Weekend Warrior founder, toy hauler guru and industry pioneer Mark Warmoth passed away Oct. 24 in Canyon Lake, California at 64 years old.
Known as the architect behind the toy hauler explosion that began in 1988 and continued through the early 2000s, Warmoth frequently was heard saying “just cruising and playing the radio” to those who asked him how things were. He lived his life just like that, said Max Villa, who worked 10 years for Warmoth and his company Weekend Warrior.
Villa, now regional sales manager for Alliance RV, confirmed Warmoth’s passing and noted that he was the most influential man in many lives. Outside of his renowned accomplishments in the evolution of the toy hauler, Villa said Warmoth always was optimistic and smiling.
“He taught us how to think, how to learn and how to get to the next step,” Villa said. “I myself and 25 other people were heavily influenced [by Warmoth] in the direction of our lives.”
The toy hauler concept came to fruition during Warmoth’s weekend trips to the desert, accompanied by his wife and two daughters, Villa said. It was the early 1980s at that time. Warmoth would drive a truck with a trailer for three hours to the family’s destination, while his wife drove a separate truck with a flatbed for toys.
Every family had to do that, Villa said. Eventually, Warmoth began brainstorming how to consolidate the two. As a production manager for Alfa Leisure, a motor home and fifth wheel manufacturer, Warmoth proposed ideas and persuaded the company to manufacture the Alfa Toyhouse – the first toy hauler to hit the RV market.
“He would go away every weekend and come back with new ideas and more tricks to make it work better,” Villa said. “But toy haulers were such a niche.”
Warmoth worked alongside RVIA for 10 years to develop rules and perimeters that would allow the toy hauler to be certified, Villa said. Even when things got frustrating, Warmoth focused on getting to the next step. He eventually went off on his own and founded Weekend Warrior, which became one of the five largest companies in the industry by 2006, Villa said.
“The RV Industry Association mourns the passing of Mark Warmoth,” RVIA said. “Mark was a pioneer in the industry known for his innovative toy haulers. He was a valued RV Industry Association Board member and the industry will miss his entrepreneurial spirit. On behalf of the association and its members, the RV Industry Association extends its heartfelt condolences to Mark’s family and friends.”
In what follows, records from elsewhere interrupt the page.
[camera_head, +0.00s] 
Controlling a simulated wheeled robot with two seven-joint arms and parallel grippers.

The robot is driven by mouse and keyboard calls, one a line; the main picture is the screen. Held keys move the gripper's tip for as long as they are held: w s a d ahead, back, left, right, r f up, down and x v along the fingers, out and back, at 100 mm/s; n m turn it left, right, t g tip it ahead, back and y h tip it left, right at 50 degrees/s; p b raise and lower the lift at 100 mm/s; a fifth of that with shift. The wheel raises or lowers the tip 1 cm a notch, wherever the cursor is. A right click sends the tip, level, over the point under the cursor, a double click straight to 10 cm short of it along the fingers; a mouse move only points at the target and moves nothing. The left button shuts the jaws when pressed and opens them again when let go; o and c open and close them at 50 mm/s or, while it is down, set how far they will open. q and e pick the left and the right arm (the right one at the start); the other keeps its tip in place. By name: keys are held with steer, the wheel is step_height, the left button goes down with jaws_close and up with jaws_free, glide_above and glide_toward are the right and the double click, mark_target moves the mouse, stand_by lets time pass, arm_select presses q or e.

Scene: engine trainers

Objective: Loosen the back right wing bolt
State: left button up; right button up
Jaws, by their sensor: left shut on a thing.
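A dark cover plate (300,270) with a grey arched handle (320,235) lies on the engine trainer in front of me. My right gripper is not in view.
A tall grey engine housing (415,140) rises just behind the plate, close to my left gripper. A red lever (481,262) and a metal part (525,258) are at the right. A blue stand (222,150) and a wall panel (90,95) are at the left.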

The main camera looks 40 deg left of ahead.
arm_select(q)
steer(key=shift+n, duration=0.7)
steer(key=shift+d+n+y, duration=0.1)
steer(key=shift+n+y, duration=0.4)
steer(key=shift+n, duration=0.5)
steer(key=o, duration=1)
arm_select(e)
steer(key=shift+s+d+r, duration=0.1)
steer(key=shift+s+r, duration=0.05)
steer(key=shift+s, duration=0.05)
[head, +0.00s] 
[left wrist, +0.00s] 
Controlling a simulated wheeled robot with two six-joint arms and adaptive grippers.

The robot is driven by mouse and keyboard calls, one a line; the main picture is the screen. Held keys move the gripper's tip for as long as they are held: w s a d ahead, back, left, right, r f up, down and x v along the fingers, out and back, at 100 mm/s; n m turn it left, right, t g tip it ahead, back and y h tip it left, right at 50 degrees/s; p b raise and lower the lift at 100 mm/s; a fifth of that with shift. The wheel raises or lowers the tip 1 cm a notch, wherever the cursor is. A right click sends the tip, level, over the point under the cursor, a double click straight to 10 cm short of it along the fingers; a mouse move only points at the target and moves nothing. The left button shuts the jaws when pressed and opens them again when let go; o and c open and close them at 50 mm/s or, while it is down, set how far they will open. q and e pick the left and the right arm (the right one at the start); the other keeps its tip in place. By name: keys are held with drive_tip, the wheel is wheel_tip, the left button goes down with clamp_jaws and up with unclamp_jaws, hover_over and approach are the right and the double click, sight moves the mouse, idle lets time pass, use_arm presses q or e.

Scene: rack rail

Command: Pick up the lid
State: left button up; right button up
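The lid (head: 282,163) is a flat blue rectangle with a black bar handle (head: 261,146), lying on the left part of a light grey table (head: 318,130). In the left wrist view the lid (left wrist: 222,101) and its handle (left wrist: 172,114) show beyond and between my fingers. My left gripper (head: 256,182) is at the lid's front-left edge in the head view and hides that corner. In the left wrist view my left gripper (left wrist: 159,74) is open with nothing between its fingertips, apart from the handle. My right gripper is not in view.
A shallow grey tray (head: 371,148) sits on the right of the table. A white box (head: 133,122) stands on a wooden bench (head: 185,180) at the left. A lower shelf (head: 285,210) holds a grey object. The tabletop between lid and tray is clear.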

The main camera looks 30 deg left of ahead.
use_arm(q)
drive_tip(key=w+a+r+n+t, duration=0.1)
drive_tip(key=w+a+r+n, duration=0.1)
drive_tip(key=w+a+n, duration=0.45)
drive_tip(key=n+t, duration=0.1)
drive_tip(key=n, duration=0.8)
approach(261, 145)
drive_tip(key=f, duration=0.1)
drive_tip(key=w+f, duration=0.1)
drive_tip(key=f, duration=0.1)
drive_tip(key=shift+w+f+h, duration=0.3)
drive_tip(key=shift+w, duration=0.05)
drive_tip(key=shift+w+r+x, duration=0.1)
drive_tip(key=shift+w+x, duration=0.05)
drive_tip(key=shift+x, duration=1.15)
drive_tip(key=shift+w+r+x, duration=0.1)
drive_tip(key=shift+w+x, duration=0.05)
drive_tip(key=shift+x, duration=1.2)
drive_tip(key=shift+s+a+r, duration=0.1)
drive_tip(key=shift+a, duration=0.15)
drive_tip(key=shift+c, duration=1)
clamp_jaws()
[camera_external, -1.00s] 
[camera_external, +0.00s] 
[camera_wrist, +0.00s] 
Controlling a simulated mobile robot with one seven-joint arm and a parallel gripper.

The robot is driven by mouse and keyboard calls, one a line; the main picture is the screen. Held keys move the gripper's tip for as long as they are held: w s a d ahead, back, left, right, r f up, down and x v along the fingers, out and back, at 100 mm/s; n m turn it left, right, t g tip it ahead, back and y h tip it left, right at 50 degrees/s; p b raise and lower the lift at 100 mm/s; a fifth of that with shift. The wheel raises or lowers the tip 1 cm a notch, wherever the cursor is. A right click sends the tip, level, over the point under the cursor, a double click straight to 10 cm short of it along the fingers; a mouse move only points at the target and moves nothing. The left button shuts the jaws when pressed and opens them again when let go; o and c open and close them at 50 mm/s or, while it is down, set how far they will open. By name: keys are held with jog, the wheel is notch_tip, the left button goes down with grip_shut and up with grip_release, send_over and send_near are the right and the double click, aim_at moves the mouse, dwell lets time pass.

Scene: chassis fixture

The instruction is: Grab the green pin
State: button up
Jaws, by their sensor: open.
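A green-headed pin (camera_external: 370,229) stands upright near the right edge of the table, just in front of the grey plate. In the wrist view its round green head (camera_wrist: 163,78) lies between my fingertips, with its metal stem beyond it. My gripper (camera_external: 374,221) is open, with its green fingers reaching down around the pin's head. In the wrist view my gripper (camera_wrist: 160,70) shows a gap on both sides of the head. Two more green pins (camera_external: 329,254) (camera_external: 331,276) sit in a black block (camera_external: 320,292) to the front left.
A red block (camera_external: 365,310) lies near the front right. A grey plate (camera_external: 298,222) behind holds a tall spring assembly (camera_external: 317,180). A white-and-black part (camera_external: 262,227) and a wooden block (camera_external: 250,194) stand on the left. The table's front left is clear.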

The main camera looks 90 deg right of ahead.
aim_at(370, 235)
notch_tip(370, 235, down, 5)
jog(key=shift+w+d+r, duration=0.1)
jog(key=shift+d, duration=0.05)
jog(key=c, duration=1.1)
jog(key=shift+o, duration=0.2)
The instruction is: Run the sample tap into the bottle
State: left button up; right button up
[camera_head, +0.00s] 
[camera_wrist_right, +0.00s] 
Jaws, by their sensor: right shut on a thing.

“We spent hours, days, weeks and years together,” Villa said. “[Warmoth] changed the direction of my life.”
Warmoth’s influence lives on through every toy hauler on the road today. Villa noted a Facebook comment in a forum regarding Warmoth’s death, one which encouraged everyone who goes off-roading or heads to southern California’s sand dunes to pour a beer out in respect for the man who made it all possible.
Warmoth is survived by his wife and two daughters.